Exercise objective
Every entry that follows needs to be repeated exactly.

Dataset rows

------------------------------------------------------------

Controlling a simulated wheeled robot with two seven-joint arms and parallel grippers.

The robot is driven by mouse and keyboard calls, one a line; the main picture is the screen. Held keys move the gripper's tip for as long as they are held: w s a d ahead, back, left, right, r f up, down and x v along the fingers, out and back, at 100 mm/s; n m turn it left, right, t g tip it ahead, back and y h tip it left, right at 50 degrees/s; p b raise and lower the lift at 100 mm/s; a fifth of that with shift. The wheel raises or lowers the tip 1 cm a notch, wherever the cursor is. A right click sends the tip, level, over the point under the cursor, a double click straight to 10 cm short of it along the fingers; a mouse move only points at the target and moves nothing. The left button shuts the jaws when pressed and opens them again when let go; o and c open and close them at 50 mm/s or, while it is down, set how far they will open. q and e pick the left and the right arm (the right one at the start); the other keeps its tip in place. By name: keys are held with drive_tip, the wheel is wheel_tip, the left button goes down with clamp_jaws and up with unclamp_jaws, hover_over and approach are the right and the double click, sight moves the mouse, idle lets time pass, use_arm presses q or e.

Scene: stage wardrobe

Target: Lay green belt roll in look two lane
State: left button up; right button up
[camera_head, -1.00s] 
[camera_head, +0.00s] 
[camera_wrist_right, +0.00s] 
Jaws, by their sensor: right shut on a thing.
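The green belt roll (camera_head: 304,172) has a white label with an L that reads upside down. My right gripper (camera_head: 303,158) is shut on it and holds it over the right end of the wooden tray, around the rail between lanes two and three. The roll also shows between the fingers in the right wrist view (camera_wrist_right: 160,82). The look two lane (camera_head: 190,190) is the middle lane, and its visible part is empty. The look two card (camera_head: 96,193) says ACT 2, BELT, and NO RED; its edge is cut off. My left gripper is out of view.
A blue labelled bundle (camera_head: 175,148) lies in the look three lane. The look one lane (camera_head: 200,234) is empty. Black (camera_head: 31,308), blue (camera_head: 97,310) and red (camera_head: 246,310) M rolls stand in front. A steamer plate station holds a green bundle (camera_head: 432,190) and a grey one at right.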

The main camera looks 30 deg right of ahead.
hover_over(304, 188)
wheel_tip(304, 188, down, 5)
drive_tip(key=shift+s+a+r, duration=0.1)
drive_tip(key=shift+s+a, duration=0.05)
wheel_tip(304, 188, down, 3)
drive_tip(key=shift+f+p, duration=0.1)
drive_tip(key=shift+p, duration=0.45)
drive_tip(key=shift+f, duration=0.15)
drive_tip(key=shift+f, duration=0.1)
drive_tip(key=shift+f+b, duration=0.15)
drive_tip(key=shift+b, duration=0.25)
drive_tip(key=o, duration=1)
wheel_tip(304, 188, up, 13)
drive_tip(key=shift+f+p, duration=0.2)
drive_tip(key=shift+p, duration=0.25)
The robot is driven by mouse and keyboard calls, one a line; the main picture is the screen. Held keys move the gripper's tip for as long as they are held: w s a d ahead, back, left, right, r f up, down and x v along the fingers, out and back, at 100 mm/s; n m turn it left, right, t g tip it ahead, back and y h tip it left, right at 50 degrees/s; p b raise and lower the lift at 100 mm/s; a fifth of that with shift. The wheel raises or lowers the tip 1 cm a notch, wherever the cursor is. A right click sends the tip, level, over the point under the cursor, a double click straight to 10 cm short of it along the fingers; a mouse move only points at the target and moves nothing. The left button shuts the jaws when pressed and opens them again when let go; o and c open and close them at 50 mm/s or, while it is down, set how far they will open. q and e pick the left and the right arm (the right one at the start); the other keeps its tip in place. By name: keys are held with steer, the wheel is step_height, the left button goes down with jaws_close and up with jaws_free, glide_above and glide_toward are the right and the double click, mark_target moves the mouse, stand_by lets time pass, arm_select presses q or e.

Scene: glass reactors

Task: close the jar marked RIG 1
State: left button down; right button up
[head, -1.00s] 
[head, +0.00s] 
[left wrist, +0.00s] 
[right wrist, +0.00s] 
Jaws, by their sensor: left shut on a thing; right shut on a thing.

------------------------------------------------------------

Reply
Controlling a simulated wheeled robot with two seven-joint arms and parallel grippers.

The robot is driven by mouse and keyboard calls, one a line; the main picture is the screen. Held keys move the gripper's tip for as long as they are held: w s a d ahead, back, left, right, r f up, down and x v along the fingers, out and back, at 100 mm/s; n m turn it left, right, t g tip it ahead, back and y h tip it left, right at 50 degrees/s; p b raise and lower the lift at 100 mm/s; a fifth of that with shift. The wheel raises or lowers the tip 1 cm a notch, wherever the cursor is. A right click sends the tip, level, over the point under the cursor, a double click straight to 10 cm short of it along the fingers; a mouse move only points at the target and moves nothing. The left button shuts the jaws when pressed and opens them again when let go; o and c open and close them at 50 mm/s or, while it is down, set how far they will open. q and e pick the left and the right arm (the right one at the start); the other keeps its tip in place. By name: keys are held with drive_tip, the wheel is wheel_tip, the left button goes down with clamp_jaws and up with unclamp_jaws, hover_over and approach are the right and the double click, sight moves the mouse, idle lets time pass, use_arm presses q or e.

Scene: stage wardrobe

Target: Lay green belt roll in look two lane
State: left button up; right button up
[camera_head, -1.00s] 
[camera_head, +0.00s] 
[camera_wrist_right, +0.00s] 
Jaws, by their sensor: right shut on a thing.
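The green belt roll (camera_head: 304,172) has a white label with an L that reads upside down. My right gripper (camera_head: 303,158) is shut on it and holds it over the right end of the wooden tray, around the rail between lanes two and three. The roll also shows between the fingers in the right wrist view (camera_wrist_right: 160,82). The look two lane (camera_head: 190,190) is the middle lane, and its visible part is empty. The look two card (camera_head: 96,193) says ACT 2, BELT, and NO RED; its edge is cut off. My left gripper is out of view.
A blue labelled bundle (camera_head: 175,148) lies in the look three lane. The look one lane (camera_head: 200,234) is empty. Black (camera_head: 31,308), blue (camera_head: 97,310) and red (camera_head: 246,310) M rolls stand in front. A steamer plate station holds a green bundle (camera_head: 432,190) and a grey one at right.

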The main camera looks 30 deg right of ahead.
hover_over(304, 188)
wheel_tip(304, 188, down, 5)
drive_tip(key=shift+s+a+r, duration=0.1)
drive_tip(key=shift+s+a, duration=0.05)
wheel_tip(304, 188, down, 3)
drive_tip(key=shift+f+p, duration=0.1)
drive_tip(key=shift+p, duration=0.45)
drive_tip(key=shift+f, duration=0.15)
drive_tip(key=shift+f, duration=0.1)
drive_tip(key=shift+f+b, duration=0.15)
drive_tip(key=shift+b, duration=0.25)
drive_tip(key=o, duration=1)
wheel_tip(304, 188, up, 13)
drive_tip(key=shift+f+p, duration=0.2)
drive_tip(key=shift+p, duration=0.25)
The robot is driven by mouse and keyboard calls, one a line; the main picture is the screen. Held keys move the gripper's tip for as long as they are held: w s a d ahead, back, left, right, r f up, down and x v along the fingers, out and back, at 100 mm/s; n m turn it left, right, t g tip it ahead, back and y h tip it left, right at 50 degrees/s; p b raise and lower the lift at 100 mm/s; a fifth of that with shift. The wheel raises or lowers the tip 1 cm a notch, wherever the cursor is. A right click sends the tip, level, over the point under the cursor, a double click straight to 10 cm short of it along the fingers; a mouse move only points at the target and moves nothing. The left button shuts the jaws when pressed and opens them again when let go; o and c open and close them at 50 mm/s or, while it is down, set how far they will open. q and e pick the left and the right arm (the right one at the start); the other keeps its tip in place. By name: keys are held with steer, the wheel is step_height, the left button goes down with jaws_close and up with jaws_free, glide_above and glide_toward are the right and the double click, mark_target moves the mouse, stand_by lets time pass, arm_select presses q or e.

Scene: glass reactors

Task: close the jar marked RIG 1
State: left button down; right button up
[head, -1.00s] 
[head, +0.00s] 
[left wrist, +0.00s] 
[right wrist, +0.00s] 
Jaws, by their sensor: left shut on a thing; right shut on a thing.

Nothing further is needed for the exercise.